Have you ever had an experience when you heard teachers talking amongst themselves about a student’s personal circumstances and you felt uncomfortable about whether the information was really necessary to share?

 

Sharing useful information or sharing gossip?

Sharing useful information or sharing gossip?

Privacy of personal information

I can answer yes to all these questions and I think this is one of the tensions of teaching today in a society which values (and sometimes over-values) privacy of personal information.  On one hand people feel comfortable sharing quite intimate details on social media sites but on the other hand institutions such as banks and insurance companies have policies which prevent even close family members from accessing someone’s information.

This makes sense in theory but have we taken our need for political correctness and privacy of information too far so that even the people who could provide a better service if they were in possession of certain information are not given access to it?

Understanding students’ behaviour

Here are a couple of examples:

  • “Jack” who was totally unengaged in the SOSE unit on a particular country.  Afterwards his mother told me that he had visited that country several times and knew a lot about the country and its culture.  The reason he knew so much was that his parents were divorced and his father had remarried to a woman from that country.  Jack still resented his father leaving the family and resented his step-mother’s presence in his life and resisted anything to do with her or her country.
  • “Simon” and “Jacob” – two boys I supervised/taught briefly on separate occasions.  I found Simon a little loud and disruptive and Jacob a little sullen but neither seemed anything out of the ordinary.  Afterwards I found that both were “famous” for their problem behaviour, Jacob’s attributed to ADHD and Asperger’s Syndrome.
  • “Tim’s” father had passed away but I had no idea how long ago or under what circumstances and didn’t like to ask.  Tim didn’t talk about his dad and didn’t present with any obvious social or emotional issues…unlike “Alice”.

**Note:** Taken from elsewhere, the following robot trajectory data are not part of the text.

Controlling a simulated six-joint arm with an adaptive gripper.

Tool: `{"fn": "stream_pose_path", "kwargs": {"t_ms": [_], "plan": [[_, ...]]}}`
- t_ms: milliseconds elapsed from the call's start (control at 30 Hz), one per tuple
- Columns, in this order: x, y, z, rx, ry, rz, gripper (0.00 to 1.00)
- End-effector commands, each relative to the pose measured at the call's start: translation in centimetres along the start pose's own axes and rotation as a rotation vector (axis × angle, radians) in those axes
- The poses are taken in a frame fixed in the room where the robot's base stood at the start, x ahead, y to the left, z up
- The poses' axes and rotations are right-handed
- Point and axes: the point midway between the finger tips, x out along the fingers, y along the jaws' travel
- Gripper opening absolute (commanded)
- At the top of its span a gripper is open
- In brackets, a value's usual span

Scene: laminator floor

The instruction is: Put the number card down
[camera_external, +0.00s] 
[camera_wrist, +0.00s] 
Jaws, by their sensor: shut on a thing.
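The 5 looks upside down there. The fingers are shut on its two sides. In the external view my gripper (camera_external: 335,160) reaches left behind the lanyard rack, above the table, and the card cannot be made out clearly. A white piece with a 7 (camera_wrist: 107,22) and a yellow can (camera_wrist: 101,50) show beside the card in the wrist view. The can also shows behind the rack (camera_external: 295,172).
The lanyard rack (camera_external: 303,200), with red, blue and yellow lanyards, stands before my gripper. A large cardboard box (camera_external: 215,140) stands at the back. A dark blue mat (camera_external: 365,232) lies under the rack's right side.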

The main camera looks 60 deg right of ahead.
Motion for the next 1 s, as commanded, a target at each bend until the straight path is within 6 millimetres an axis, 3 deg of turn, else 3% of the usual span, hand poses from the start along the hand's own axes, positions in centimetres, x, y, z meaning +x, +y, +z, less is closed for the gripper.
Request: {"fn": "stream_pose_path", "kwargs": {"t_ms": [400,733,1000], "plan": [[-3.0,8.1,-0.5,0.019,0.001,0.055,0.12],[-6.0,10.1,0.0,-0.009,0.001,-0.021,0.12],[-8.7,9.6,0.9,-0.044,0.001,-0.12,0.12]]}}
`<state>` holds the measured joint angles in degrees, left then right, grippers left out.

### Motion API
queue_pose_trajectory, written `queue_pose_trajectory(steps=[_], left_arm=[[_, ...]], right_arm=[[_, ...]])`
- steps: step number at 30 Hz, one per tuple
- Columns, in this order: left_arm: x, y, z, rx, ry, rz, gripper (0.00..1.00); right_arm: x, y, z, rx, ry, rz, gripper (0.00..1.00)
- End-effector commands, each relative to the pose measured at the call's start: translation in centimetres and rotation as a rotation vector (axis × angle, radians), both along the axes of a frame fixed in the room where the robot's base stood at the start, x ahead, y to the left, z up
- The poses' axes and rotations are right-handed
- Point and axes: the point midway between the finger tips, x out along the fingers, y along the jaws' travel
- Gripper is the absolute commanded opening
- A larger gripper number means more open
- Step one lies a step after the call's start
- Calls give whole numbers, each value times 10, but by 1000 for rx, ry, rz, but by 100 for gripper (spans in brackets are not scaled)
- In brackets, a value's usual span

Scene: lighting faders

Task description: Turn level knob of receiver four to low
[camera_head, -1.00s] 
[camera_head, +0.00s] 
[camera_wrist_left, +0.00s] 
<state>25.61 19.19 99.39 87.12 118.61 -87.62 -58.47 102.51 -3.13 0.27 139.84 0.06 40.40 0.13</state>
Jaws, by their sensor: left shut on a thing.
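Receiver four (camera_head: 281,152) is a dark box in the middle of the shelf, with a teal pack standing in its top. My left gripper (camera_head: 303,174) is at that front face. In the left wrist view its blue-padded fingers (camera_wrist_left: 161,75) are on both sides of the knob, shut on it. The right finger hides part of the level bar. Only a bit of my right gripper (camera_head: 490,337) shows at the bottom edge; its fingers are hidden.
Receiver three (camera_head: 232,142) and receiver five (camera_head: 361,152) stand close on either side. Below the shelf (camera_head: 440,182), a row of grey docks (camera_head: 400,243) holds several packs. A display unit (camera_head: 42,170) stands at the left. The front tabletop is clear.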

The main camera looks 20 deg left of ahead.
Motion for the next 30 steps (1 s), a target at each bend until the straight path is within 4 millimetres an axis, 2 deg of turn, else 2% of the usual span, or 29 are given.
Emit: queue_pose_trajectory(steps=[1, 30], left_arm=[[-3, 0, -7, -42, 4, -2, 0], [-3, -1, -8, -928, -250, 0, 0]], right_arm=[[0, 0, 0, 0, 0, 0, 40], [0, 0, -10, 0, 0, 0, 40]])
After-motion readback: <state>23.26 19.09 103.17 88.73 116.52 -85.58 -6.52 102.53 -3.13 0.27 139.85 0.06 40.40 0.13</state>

“Alice’s” mother had also passed away and I did know the circumstances and that knowledge was the key to understanding Alice.  Alice was 6 when I taught her and her mother had been murdered when Alice was 3.

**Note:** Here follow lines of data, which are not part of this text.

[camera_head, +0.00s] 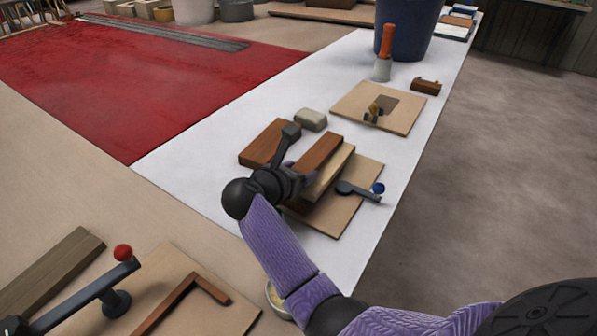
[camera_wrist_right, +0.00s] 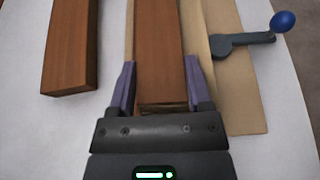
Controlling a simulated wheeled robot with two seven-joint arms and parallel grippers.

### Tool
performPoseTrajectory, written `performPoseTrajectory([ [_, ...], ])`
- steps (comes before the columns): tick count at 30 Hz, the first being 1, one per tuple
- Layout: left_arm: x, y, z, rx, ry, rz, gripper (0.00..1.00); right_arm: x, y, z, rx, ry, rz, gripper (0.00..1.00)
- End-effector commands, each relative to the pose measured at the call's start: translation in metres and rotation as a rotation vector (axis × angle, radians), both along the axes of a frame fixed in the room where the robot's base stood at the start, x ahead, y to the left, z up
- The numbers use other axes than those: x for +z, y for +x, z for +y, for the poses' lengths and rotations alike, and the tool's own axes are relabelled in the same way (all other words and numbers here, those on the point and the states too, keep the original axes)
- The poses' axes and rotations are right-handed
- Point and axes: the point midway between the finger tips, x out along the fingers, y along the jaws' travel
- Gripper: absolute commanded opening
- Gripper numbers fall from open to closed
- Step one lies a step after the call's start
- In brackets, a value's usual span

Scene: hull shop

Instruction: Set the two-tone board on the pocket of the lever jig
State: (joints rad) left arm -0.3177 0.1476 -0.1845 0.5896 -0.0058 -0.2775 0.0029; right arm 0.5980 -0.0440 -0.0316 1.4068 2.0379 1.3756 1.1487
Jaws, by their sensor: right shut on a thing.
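My right gripper (camera_wrist_right: 158,85) is shut on the two-tone board (camera_wrist_right: 160,45), its purple fingers at the board's two sides. The board's brown top (camera_head: 320,152) also shows in the head view, with a pale strip (camera_head: 334,172) along its right side; I cannot tell if this strip is part of the board. The board is over the plywood base of the lever jig (camera_head: 345,208), whose dark lever with a blue knob (camera_head: 378,187) stands to the right. The pocket is hidden, and I cannot tell whether the board touches the base. My left gripper is not in view.
Further back are a plywood plate with a dark square (camera_head: 400,117), a small brown block (camera_head: 426,86) and an orange-handled tool (camera_head: 384,60). A red-knobbed lever (camera_head: 123,253) is front left.

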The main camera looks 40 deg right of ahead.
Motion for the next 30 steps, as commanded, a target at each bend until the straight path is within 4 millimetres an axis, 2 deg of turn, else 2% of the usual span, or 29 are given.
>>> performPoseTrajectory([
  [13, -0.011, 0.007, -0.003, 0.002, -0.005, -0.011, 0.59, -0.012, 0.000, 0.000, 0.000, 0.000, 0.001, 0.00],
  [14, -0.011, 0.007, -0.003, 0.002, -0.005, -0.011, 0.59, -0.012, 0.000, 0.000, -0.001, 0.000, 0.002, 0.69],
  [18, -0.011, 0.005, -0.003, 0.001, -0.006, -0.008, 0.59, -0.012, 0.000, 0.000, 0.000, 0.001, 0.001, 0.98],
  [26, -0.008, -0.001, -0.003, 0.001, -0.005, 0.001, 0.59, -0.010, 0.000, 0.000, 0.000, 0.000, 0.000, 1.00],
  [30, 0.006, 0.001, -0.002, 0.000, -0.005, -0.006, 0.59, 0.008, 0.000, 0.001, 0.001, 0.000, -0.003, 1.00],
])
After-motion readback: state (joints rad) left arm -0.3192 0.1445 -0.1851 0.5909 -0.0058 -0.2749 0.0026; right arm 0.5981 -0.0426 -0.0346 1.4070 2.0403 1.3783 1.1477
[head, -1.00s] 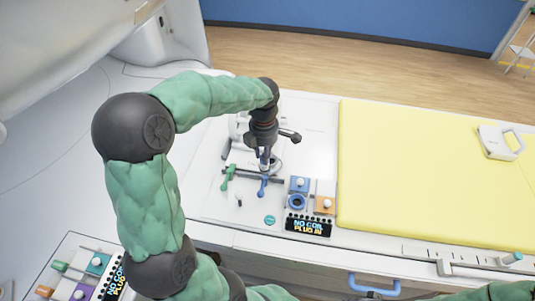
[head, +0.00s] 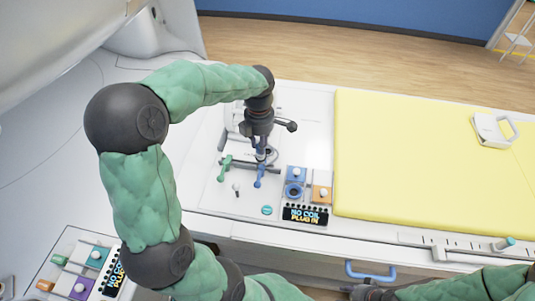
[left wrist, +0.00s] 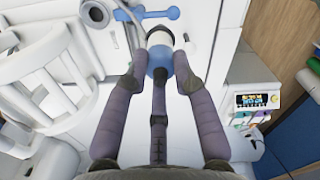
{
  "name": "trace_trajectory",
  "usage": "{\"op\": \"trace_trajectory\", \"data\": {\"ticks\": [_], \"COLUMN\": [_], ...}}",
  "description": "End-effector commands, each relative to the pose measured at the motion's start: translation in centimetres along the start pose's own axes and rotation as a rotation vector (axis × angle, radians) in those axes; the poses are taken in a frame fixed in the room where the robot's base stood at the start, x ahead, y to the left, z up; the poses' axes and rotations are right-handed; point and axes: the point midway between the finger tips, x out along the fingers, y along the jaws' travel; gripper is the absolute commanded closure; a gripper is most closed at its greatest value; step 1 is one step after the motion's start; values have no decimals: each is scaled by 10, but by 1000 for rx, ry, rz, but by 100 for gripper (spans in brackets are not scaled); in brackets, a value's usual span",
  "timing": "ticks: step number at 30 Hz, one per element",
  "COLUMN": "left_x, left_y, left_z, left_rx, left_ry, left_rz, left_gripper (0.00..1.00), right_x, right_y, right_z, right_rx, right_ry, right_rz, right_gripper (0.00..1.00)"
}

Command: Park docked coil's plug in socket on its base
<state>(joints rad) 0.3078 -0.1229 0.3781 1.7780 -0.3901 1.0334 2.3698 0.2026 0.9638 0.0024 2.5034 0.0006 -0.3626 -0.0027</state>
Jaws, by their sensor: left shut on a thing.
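My left gripper (head: 261,152) points down over the white tabletop near the docked coil's base. In the left wrist view its purple fingers (left wrist: 162,85) are shut on the plug (left wrist: 160,45), which has a white body and a blue lower part. In the head view the plug is mostly hidden by the gripper. A blue lever (head: 259,178) and a green lever (head: 224,167) stand just in front. A round grey-white ring (left wrist: 93,14) lies beside the plug in the left wrist view; I cannot tell if it is the socket.
A panel with blue and orange blocks (head: 296,174) and a display (head: 305,215) reading "NO COIL PLUG IN" stands right of the levers. A yellow mattress (head: 420,160) fills the right. A second panel (head: 80,270) is at lower left. A white handled object (head: 494,131) lies on the mattress.

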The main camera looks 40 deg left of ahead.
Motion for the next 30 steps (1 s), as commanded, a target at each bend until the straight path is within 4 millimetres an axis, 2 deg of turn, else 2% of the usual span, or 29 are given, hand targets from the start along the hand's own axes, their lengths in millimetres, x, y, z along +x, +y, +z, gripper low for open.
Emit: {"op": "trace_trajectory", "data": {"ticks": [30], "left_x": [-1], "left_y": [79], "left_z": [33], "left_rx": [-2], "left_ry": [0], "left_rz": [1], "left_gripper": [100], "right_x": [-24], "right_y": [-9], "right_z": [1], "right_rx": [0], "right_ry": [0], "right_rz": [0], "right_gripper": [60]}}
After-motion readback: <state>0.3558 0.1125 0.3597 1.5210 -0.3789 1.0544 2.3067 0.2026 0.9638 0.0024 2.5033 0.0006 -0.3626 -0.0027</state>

At 6 Alice was now old enough to understand more about what had happened and was trying to come to terms with it.  She would often write about it in her journal.  One day I showed her how to correctly spell the surname of the murderer and 20 years later I’m still wondering if I should have done that.  On one level I was teaching her a new spelling pattern but on another level I felt that it was empowering her a bit.

Teachers as professionals

Teachers need to be careful guardians of sensitive information that has been entrusted to them as do doctors, lawyers, psychologists, priests and other professionals.

School leaders and administrators need to trust teachers to be professional.  If there is information to be share about a child in our care, we don’t want it for the sake of gossip.

We want it so that we can understand that child and try to meet their needs.